Weighting adjustments in surveys
Date
2017
Authors
Fu, Ran, author
Opsomer, Jean D., advisor
Breidt, F. Jay, committee member
Kokoszka, Piotr, committee member
Mushinski, David, committee member
Journal Title
Journal ISSN
Volume Title
Abstract
We consider three topics in this dissertation: 1) Nonresponse weighting adjustment using penalized spline regression; 2) Improving survey estimators through weight smoothing; and 3) An investigation of weight smoothing estimators under mixed model specifications. In the first topic, we propose a new survey estimator under nonresponse, which only assumes that the response propensity is a smooth function of a known covariate, and we estimate the propensity function by fitting a nonparametric logistic model using penalized spline regression.
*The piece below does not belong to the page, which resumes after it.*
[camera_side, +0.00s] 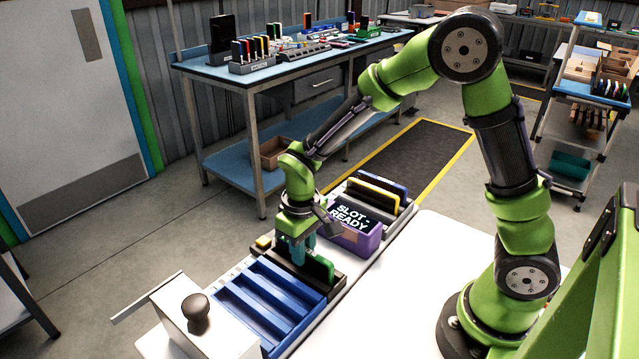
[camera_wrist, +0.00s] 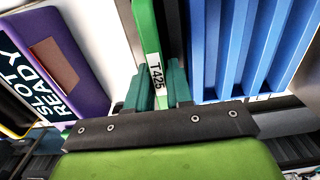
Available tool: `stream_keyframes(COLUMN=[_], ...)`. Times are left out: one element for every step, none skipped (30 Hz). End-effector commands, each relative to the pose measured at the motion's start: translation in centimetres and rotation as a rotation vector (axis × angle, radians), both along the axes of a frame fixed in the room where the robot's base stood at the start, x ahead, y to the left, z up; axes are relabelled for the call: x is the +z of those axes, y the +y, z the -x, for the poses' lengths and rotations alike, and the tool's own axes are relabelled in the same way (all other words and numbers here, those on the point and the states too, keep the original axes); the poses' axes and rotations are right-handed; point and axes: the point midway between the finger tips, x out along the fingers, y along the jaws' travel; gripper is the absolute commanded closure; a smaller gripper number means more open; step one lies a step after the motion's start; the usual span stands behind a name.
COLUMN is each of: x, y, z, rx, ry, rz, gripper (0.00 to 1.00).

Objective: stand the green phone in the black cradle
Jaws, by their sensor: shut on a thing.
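The green phone (camera_side: 318,266) stands roughly upright at the black cradle (camera_side: 338,281) in the side view. Its lower edge appears to be within the cradle, but how deep it sits is hard to tell. My gripper (camera_side: 297,250) points down from above and is shut on the phone. In the wrist view, the teal fingers of my gripper (camera_wrist: 159,90) lie on either side of the green phone (camera_wrist: 147,28), which carries a white T425 label. The cradle is mostly hidden there.
A blue slotted tray (camera_side: 268,298) lies just in front of the cradle. Behind it stands a purple box (camera_side: 362,238) with a "SLOT READY" sign (camera_side: 350,217). A holder with a yellow phone (camera_side: 373,196) is beyond. A white box with a dark knob (camera_side: 196,307) is at the front left.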

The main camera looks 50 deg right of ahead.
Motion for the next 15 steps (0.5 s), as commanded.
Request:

We obtain the linearization of the nonresponse weighting adjustment estimator with respect to the sampling design and the random response mechanism, allowing us to perform asymptotically correct inference. In a simulation study, we show that the nonparametric estimator remains competitive with a linear logistic estimator when the response propensity function follows a linear logistic model, but performs significantly better when the response propensity function is nonlinear. Beaumont (2008) proposed model-based weight smoothing as a way to improve the efficiency of survey estimators. In the second topic, we extend this work by obtaining the asymptotic properties of this approach with respect to the sampling design and the weight model. The latter is taken to be a lognormal linear regression model. We derive the asymptotic distribution of the estimator and propose a consistent estimator of the asymptotic variance. A Hájek version of the estimator is considered, as well as a replication variance estimator, both of which improve the robustness of weight smoothing against model misspecification. In the third topic, the results from the second topic are extended to models with random effects. Two versions of the estimator are proposed, depending on whether the random effects are predicted or integrated out, and their practical performance is compared through a simulation study.